Confirming what the Beatles always knew, astronomers have actually found a diamond in the sky - directly above Australia. It is the biggest known diamond in the universe, in fact.
According to American astronomers at the Harvard-Smithsonian Centre for Astrophysics, a white dwarf star in the constellation of Centaurus, next to the Southern Cross, has been found to have a 3000-kilometre-wide core of crystallised carbon, or diamond.
It weighs 2.27 thousand trillion trillion tonnes - that's 10 billion trillion trillion carats, or a 1 followed by 34 zeroes. The biggest earthly jewel is one of the British crown jewels, the 530-carat Star of Africa.

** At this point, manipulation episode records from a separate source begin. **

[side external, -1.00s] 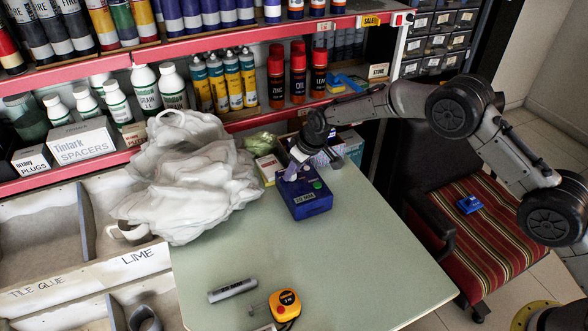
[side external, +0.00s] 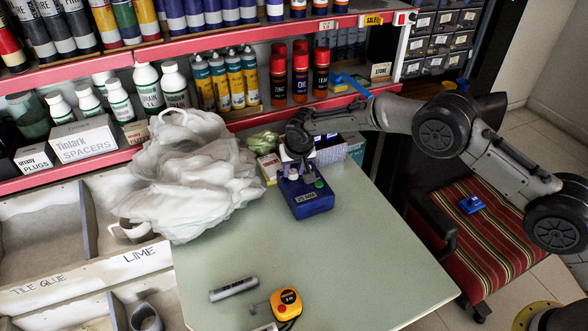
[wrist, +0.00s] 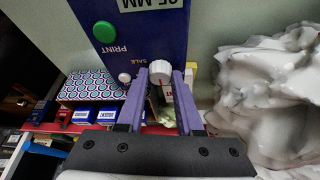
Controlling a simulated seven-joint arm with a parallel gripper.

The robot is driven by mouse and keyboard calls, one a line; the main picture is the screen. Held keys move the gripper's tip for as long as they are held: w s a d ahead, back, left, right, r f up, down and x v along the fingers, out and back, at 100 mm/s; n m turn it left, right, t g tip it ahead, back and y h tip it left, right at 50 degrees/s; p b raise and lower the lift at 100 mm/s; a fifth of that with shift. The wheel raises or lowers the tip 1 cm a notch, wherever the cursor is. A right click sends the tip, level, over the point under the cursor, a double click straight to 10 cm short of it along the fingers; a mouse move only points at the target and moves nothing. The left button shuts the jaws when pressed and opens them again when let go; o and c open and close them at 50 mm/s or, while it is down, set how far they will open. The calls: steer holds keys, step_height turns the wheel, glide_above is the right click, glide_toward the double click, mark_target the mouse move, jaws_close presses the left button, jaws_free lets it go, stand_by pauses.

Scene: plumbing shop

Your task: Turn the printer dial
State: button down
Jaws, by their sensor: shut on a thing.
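The blue printer (side external: 308,204) stands near the back of the pale green table (side external: 330,262). It has a green PRINT button (wrist: 104,32), which also shows in the side view (side external: 319,184), and a small white knob (wrist: 124,77). A white ribbed dial (wrist: 160,74) sits at the printer's edge in the wrist view. My gripper (wrist: 161,84) has its two purple fingers on either side of the dial, shut on it. In the side view my gripper (side external: 297,172) comes down on the printer's back left part and hides the dial.
A crumpled white plastic bag (side external: 190,180) lies left of the printer. Small boxes (side external: 268,168) and the red-edged shelf (side external: 240,118) with bottles are close behind. A marker-like grey tube (side external: 233,288) and yellow tape measure (side external: 286,303) lie in front. The table's right half is clear.

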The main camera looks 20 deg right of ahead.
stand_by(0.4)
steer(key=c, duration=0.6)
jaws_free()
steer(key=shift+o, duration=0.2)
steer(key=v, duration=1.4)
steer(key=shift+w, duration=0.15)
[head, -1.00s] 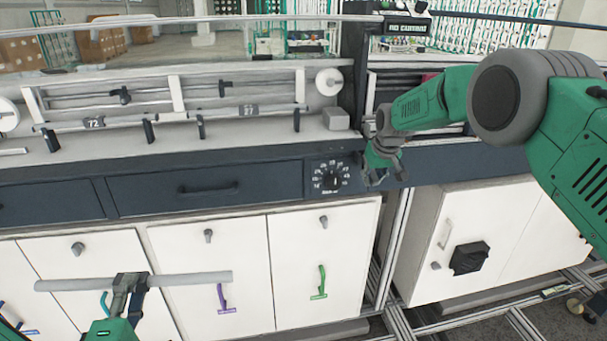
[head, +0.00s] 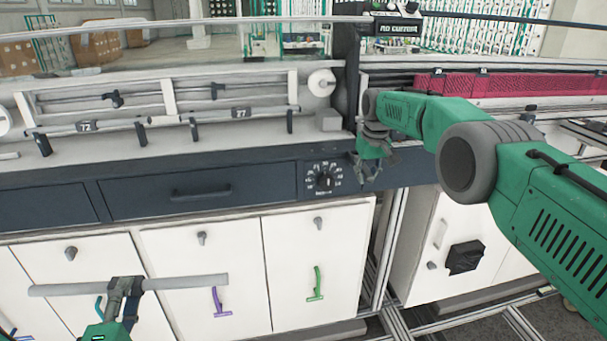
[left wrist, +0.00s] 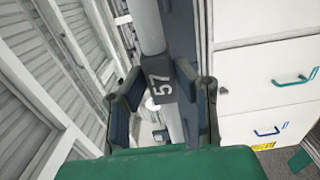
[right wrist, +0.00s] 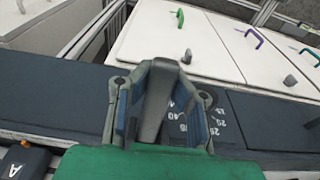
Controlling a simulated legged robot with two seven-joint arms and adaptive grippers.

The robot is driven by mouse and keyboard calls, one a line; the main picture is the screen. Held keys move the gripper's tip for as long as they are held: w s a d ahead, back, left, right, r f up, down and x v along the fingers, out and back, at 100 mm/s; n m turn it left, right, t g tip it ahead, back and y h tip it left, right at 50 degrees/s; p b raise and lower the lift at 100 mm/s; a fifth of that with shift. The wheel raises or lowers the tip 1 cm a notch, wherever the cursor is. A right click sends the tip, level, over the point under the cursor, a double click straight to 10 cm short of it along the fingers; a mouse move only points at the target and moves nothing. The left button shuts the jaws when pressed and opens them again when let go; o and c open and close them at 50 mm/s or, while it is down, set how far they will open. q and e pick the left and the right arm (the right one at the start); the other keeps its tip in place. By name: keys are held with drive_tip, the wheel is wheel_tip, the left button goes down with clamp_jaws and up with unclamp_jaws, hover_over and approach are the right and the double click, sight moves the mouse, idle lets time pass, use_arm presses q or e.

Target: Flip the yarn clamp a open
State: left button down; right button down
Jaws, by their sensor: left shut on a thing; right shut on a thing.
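My right gripper (head: 366,172) is beside the numbered dial (head: 323,178) at the dark front panel. In the right wrist view its fingers (right wrist: 157,95) are closed around a tapered grey lever-like piece (right wrist: 155,110); the arm hides this spot in the head view. A dark block marked "A" (right wrist: 18,165) shows at the lower left of the right wrist view; I cannot tell whether it joins the grey piece. My left gripper (head: 124,288) is shut on a long grey rod (head: 185,282). A dark tag marked "57" (left wrist: 160,84) sits on the rod between its fingers.
White cabinet doors (head: 318,265) with coloured handles stand below the dark drawers (head: 140,190). Rails with dark clips and a number tag 77 (head: 241,113) run along the worktop. A red panel (head: 520,82) lies behind my right arm.

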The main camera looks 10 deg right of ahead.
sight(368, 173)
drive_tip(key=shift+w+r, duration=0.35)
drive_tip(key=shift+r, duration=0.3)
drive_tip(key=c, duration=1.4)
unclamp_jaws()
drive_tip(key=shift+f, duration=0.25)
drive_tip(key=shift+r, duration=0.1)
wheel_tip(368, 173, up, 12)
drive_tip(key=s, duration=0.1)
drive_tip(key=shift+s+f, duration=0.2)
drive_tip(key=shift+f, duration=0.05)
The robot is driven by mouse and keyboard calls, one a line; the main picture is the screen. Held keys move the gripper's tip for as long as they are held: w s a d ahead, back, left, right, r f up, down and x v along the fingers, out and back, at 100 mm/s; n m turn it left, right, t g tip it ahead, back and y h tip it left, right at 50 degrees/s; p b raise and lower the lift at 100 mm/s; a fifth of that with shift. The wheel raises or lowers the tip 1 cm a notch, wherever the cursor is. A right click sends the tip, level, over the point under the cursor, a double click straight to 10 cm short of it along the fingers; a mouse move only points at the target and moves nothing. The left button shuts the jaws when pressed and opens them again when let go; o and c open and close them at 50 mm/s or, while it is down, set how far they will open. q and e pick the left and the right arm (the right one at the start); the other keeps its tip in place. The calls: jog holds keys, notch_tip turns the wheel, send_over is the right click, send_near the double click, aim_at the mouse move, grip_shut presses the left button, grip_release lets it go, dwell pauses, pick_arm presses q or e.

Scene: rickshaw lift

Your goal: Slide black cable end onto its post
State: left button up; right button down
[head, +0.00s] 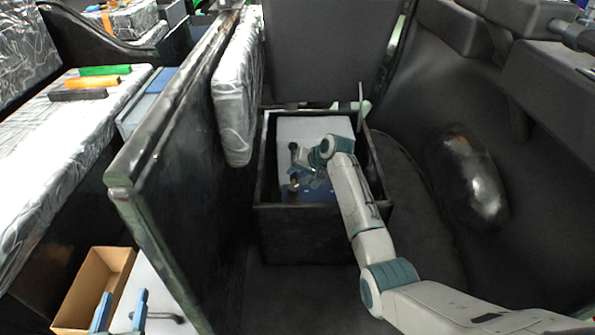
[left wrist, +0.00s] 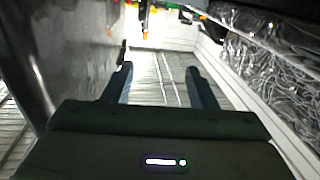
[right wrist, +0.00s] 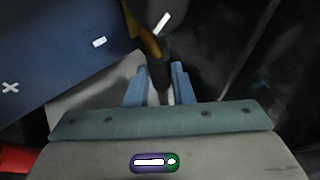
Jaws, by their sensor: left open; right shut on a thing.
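My right gripper (head: 304,180) reaches down into a black open box over a battery with a pale top and blue side (head: 318,192). In the right wrist view its fingers (right wrist: 160,88) are shut on the black cable end (right wrist: 160,76), which has a brass-coloured part (right wrist: 148,40) beyond the fingertips. The blue battery face (right wrist: 60,60) with a white cross mark lies to the left there. I cannot tell the post apart, nor whether the brass part touches it. My left gripper (head: 120,314) is open and empty at the lower left; its spread fingers also show in the left wrist view (left wrist: 160,82).
The black box wall (head: 310,222) surrounds the battery closely. A dark upright panel (head: 170,150) stands between my two grippers. A cardboard box (head: 98,280) is near my left gripper. Green, orange and black blocks lie on the silvery seat (head: 40,135) at the left.

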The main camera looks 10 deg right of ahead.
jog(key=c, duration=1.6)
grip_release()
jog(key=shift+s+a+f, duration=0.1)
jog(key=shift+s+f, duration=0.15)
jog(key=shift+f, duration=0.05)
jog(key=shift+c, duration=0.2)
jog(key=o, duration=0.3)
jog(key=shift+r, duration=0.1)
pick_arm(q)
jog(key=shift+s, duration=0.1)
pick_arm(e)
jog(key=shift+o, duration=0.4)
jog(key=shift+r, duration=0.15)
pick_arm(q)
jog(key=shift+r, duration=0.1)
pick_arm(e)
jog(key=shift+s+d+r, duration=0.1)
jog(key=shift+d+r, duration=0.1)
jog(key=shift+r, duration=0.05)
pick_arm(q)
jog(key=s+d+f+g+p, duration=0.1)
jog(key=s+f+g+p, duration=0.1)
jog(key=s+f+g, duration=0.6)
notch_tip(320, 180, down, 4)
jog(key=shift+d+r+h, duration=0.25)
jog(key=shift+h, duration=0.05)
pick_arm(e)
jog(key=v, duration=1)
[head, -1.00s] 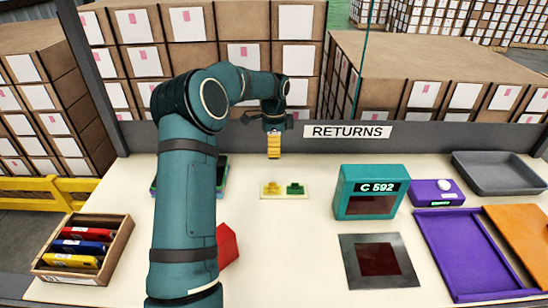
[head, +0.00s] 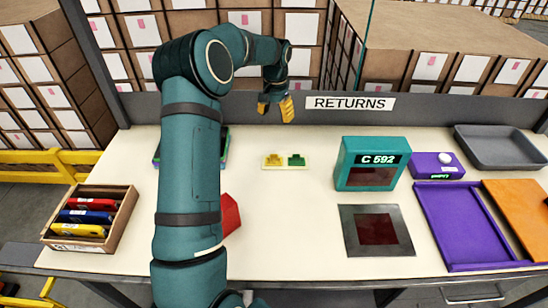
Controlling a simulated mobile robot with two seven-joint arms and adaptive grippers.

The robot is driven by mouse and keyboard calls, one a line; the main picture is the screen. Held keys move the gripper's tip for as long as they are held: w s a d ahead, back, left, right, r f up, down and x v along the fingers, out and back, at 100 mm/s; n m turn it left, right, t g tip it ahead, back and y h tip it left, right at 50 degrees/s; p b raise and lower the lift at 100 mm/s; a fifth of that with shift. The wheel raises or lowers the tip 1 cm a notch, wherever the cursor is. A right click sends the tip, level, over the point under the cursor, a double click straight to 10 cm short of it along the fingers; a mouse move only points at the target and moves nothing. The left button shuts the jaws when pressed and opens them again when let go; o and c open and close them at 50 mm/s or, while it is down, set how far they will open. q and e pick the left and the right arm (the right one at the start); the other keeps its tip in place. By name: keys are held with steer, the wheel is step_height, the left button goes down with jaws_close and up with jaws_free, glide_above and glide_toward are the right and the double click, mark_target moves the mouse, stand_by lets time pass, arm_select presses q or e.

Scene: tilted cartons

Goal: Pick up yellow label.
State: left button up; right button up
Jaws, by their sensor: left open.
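A small yellow piece (head: 273,159), which looks like the yellow label, sits on the left half of a small cream holder (head: 285,166) on the table. A green piece (head: 296,160) sits beside it on the right. My left gripper (head: 275,106) is open, with yellow parts at its fingers. It is in front of the back rail, above and beyond the holder, apart from the yellow piece. I see nothing held between its fingers. My right gripper is out of view.
A teal C 592 display box (head: 350,146), dark square plate (head: 346,214), purple tray (head: 436,265) and grey tray (head: 541,186) stand right. A carton (head: 121,222) of coloured items is left. My left arm partly hides a red object (head: 231,214). The table's centre is clear.

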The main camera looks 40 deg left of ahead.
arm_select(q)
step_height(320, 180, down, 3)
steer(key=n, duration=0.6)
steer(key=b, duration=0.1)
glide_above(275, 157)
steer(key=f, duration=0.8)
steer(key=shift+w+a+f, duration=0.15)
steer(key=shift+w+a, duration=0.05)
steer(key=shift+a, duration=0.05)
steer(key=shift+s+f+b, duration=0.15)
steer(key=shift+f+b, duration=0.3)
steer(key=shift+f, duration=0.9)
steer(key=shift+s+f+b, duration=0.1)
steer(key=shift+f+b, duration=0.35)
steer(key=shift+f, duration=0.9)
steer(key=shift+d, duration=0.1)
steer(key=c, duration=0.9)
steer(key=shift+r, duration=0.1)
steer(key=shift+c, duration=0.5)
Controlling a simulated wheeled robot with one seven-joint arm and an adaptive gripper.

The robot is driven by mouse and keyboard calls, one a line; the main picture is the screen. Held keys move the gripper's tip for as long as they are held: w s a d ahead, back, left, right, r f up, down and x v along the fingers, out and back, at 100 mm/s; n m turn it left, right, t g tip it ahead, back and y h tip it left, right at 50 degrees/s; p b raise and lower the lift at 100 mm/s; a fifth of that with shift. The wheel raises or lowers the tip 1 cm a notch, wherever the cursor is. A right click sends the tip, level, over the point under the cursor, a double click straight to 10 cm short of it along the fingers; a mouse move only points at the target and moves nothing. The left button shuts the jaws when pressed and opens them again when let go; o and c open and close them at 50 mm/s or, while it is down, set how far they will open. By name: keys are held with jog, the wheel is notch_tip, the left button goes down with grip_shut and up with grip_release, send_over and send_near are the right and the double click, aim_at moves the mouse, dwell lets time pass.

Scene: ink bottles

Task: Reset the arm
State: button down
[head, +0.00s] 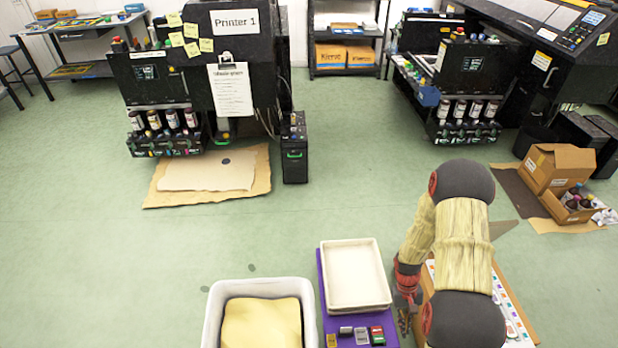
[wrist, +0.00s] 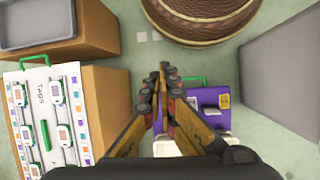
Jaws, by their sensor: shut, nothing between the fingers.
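My arm (head: 455,235) is bent in the lower right of the head view. My gripper (wrist: 163,85) points down in the wrist view with its fingertips together and nothing between them. In the head view my gripper (head: 405,310) is small and partly hidden, beside the purple mat. Ink bottles (head: 172,118) stand in a rack on the front of the left printer, and more bottles (head: 475,108) stand on the right machine.
A white tray (head: 355,275) sits on the purple mat (head: 330,322) with small cartridges in front. A white bin (head: 215,310) holding something yellow stands to its left. A cardboard box (head: 560,165) stands at right.

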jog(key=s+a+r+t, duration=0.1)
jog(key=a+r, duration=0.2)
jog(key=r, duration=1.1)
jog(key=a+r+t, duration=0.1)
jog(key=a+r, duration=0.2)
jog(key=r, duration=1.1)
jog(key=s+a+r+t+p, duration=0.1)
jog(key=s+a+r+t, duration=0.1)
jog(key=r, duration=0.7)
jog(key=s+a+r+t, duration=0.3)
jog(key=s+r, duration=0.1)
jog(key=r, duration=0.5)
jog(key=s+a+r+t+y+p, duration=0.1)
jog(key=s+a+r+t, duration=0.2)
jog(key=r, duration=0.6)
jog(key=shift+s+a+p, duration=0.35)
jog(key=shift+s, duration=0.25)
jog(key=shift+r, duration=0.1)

However, this cosmic jewel is hidden beneath a layer of hydrogen and helium gases, with the diamond core making up between 50 and 90 per cent of its mass. "It's the mother of all diamonds," said astronomer Travis Metcalfe, who led the team of researchers that studied the star.
"Some people refer to it as Lucy, in a tribute to the Beatles song Lucy in the Sky with Diamonds."
Known officially as BPM 37093, the star confirms a theory, first raised in the early 1960s, that cool white dwarfs should have a diamond core.
A white dwarf is what small stars, those up to about the size of the sun, turn into when they run out of nuclear fuel and die.
The intense pressures at the heart of such dead stars compress the carbon into diamond.
But confirming this theory has only been possible recently.
Lucy "pulsates", which means its light fluctuates at regular intervals. "By measuring these pulsations, we were able to study the hidden interior of the white dwarf, just like seismograph measurements of earthquakes allow geologists to study the interior of the Earth," Dr Metcalfe said.
"We figured that the carbon interior of this white dwarf has solidified to form the galaxy's largest diamond."
This means that other white dwarfs must also have diamond cores. Our own sun will become a white dwarf when it dies in 5 billion years. Two billion years after that, its ember core will crystallise as well, leaving a giant diamond in the centre of our solar system.
Vince Ford, a research officer at Mount Stromlo Observatory near Canberra, said astronomers, including Australians, had observed the star for more than eight years.
The star is about 50 light years away (500 trillion kilometres) - a fair distance as far as stars go. This means it is about 400 times too faint to see with the naked eye.